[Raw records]
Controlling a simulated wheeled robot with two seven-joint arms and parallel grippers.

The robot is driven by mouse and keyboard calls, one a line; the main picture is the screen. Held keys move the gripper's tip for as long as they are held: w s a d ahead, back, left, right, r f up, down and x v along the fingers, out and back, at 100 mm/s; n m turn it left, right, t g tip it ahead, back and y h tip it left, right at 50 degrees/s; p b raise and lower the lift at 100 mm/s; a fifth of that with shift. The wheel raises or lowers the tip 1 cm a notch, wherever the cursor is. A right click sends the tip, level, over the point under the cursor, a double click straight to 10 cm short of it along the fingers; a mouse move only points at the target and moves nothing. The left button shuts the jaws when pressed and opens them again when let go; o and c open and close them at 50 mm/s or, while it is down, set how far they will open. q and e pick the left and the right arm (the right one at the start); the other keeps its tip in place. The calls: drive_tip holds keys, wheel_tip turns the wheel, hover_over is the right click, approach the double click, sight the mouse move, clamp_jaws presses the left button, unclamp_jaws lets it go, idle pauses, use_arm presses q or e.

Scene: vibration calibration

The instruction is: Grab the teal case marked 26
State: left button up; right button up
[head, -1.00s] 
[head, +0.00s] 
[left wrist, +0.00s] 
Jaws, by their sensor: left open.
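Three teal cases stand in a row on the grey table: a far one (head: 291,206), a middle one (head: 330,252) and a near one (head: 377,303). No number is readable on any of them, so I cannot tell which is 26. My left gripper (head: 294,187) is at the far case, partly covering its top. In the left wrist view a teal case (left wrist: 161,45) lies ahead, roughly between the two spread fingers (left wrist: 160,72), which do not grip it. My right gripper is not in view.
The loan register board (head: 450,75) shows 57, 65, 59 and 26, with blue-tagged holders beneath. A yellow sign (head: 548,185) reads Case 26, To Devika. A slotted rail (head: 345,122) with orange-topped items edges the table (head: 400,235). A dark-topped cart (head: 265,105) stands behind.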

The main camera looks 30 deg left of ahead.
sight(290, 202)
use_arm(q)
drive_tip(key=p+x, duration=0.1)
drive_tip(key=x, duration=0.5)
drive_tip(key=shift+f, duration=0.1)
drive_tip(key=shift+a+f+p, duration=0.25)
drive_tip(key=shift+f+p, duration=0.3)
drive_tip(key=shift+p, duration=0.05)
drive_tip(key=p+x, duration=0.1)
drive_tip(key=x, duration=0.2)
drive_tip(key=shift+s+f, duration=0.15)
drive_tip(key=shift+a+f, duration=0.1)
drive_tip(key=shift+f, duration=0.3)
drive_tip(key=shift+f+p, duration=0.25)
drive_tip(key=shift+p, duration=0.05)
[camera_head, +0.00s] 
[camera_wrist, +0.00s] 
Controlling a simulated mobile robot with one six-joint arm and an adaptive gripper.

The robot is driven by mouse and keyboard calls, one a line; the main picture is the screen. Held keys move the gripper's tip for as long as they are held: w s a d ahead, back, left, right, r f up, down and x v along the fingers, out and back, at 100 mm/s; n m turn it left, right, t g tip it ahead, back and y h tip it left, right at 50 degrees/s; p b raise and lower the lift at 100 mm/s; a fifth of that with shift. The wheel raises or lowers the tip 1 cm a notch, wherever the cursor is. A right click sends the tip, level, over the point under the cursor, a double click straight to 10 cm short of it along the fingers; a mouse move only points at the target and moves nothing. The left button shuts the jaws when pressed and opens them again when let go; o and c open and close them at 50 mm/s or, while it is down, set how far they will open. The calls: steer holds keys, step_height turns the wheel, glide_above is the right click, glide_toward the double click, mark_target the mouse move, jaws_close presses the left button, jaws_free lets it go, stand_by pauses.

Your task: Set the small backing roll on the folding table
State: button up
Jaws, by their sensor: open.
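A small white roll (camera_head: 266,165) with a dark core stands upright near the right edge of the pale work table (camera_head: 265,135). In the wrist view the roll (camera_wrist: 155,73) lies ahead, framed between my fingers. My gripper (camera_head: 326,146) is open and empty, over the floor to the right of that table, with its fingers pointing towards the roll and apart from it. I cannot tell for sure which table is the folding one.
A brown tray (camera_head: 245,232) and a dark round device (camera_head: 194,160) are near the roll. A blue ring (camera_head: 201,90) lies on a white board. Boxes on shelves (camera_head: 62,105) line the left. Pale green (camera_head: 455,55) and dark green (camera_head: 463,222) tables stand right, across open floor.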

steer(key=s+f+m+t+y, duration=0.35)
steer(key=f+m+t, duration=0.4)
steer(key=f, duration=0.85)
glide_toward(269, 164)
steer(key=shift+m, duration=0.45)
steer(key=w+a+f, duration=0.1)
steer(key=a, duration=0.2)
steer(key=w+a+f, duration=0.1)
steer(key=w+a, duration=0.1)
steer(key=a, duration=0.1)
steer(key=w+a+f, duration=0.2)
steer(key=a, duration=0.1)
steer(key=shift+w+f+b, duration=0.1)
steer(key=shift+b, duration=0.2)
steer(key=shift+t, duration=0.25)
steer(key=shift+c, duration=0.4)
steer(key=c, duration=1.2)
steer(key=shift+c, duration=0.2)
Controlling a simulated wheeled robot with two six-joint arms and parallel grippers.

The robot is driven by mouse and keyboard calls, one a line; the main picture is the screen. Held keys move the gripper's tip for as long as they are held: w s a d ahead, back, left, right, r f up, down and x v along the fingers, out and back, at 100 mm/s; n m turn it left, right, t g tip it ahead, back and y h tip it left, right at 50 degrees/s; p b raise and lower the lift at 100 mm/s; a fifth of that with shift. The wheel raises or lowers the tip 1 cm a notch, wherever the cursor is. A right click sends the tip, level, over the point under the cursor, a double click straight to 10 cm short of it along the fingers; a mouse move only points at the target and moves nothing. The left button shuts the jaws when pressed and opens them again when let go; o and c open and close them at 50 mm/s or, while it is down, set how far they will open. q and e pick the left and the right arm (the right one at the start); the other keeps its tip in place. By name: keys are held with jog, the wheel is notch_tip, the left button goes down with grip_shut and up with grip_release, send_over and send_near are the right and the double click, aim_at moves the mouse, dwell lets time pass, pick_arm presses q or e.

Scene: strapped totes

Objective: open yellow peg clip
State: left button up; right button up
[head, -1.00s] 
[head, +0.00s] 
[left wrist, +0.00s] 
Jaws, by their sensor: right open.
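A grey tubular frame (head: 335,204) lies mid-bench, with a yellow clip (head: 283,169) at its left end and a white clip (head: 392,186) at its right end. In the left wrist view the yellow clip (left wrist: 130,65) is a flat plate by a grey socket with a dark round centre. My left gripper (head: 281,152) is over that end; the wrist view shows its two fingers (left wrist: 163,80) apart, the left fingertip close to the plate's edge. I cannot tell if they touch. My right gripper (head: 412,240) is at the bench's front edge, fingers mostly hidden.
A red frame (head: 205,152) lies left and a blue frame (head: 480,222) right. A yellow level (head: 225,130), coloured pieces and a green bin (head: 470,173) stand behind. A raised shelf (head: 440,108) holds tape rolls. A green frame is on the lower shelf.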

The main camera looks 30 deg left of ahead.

### Given exercise
What do the lines above say from the one containing "Jaws, by their sensor: open." down to the one containing "Controlling a simulated wheeled robot with two six-joint"? Return them exactly, both end lines included, and only them.

### Full response
Jaws, by their sensor: open.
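A small white roll (camera_head: 266,165) with a dark core stands upright near the right edge of the pale work table (camera_head: 265,135). In the wrist view the roll (camera_wrist: 155,73) lies ahead, framed between my fingers. My gripper (camera_head: 326,146) is open and empty, over the floor to the right of that table, with its fingers pointing towards the roll and apart from it. I cannot tell for sure which table is the folding one.
A brown tray (camera_head: 245,232) and a dark round device (camera_head: 194,160) are near the roll. A blue ring (camera_head: 201,90) lies on a white board. Boxes on shelves (camera_head: 62,105) line the left. Pale green (camera_head: 455,55) and dark green (camera_head: 463,222) tables stand right, across open floor.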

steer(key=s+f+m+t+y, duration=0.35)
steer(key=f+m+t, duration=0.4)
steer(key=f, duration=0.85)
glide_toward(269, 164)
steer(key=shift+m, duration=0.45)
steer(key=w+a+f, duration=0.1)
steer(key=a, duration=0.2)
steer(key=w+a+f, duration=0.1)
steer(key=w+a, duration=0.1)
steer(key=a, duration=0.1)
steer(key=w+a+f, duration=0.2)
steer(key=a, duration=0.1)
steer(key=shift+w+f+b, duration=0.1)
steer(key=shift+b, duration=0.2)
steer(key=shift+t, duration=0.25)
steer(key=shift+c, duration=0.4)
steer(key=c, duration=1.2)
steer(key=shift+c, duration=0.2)
Controlling a simulated wheeled robot with two six-joint arms and parallel grippers.

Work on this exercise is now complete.